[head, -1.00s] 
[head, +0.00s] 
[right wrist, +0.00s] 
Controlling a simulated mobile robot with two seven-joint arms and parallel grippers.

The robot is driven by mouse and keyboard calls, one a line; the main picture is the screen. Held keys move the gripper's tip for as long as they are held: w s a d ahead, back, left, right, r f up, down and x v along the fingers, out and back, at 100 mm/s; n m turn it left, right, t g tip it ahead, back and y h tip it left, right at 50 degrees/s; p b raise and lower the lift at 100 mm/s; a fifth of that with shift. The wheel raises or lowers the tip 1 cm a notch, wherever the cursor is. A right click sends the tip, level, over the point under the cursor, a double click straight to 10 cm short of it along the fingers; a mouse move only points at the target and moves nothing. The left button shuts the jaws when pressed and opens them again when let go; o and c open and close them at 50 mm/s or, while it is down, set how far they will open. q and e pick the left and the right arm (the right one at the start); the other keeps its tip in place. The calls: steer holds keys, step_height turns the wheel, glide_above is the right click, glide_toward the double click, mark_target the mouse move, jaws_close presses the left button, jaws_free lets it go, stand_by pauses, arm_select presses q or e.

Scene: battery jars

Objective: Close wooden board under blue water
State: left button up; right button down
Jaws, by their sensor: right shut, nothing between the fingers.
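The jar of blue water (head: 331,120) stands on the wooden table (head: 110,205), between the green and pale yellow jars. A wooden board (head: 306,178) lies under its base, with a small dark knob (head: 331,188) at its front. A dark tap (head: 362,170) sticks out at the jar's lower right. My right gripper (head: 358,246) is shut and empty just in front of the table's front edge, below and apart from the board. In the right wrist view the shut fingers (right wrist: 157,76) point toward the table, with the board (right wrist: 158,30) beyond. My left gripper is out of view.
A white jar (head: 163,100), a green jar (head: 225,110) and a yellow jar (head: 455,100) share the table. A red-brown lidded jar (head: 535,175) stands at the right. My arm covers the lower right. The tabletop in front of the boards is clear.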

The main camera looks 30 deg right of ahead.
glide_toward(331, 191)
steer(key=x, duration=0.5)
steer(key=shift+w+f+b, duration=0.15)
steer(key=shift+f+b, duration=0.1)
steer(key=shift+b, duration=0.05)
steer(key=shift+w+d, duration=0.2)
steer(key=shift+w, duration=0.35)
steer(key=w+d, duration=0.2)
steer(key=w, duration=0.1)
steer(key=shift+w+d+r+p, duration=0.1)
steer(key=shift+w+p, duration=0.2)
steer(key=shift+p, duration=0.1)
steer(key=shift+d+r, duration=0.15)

· · · ·

- **To be done**:
Reproduce the data shown above exactly.

- **Task output**:
[head, -1.00s] 
[head, +0.00s] 
[right wrist, +0.00s] 
Controlling a simulated mobile robot with two seven-joint arms and parallel grippers.

The robot is driven by mouse and keyboard calls, one a line; the main picture is the screen. Held keys move the gripper's tip for as long as they are held: w s a d ahead, back, left, right, r f up, down and x v along the fingers, out and back, at 100 mm/s; n m turn it left, right, t g tip it ahead, back and y h tip it left, right at 50 degrees/s; p b raise and lower the lift at 100 mm/s; a fifth of that with shift. The wheel raises or lowers the tip 1 cm a notch, wherever the cursor is. A right click sends the tip, level, over the point under the cursor, a double click straight to 10 cm short of it along the fingers; a mouse move only points at the target and moves nothing. The left button shuts the jaws when pressed and opens them again when let go; o and c open and close them at 50 mm/s or, while it is down, set how far they will open. q and e pick the left and the right arm (the right one at the start); the other keeps its tip in place. The calls: steer holds keys, step_height turns the wheel, glide_above is the right click, glide_toward the double click, mark_target the mouse move, jaws_close presses the left button, jaws_free lets it go, stand_by pauses, arm_select presses q or e.

Scene: battery jars

Objective: Close wooden board under blue water
State: left button up; right button down
Jaws, by their sensor: right shut, nothing between the fingers.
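The jar of blue water (head: 331,120) stands on the wooden table (head: 110,205), between the green and pale yellow jars. A wooden board (head: 306,178) lies under its base, with a small dark knob (head: 331,188) at its front. A dark tap (head: 362,170) sticks out at the jar's lower right. My right gripper (head: 358,246) is shut and empty just in front of the table's front edge, below and apart from the board. In the right wrist view the shut fingers (right wrist: 157,76) point toward the table, with the board (right wrist: 158,30) beyond. My left gripper is out of view.
A white jar (head: 163,100), a green jar (head: 225,110) and a yellow jar (head: 455,100) share the table. A red-brown lidded jar (head: 535,175) stands at the right. My arm covers the lower right. The tabletop in front of the boards is clear.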

The main camera looks 30 deg right of ahead.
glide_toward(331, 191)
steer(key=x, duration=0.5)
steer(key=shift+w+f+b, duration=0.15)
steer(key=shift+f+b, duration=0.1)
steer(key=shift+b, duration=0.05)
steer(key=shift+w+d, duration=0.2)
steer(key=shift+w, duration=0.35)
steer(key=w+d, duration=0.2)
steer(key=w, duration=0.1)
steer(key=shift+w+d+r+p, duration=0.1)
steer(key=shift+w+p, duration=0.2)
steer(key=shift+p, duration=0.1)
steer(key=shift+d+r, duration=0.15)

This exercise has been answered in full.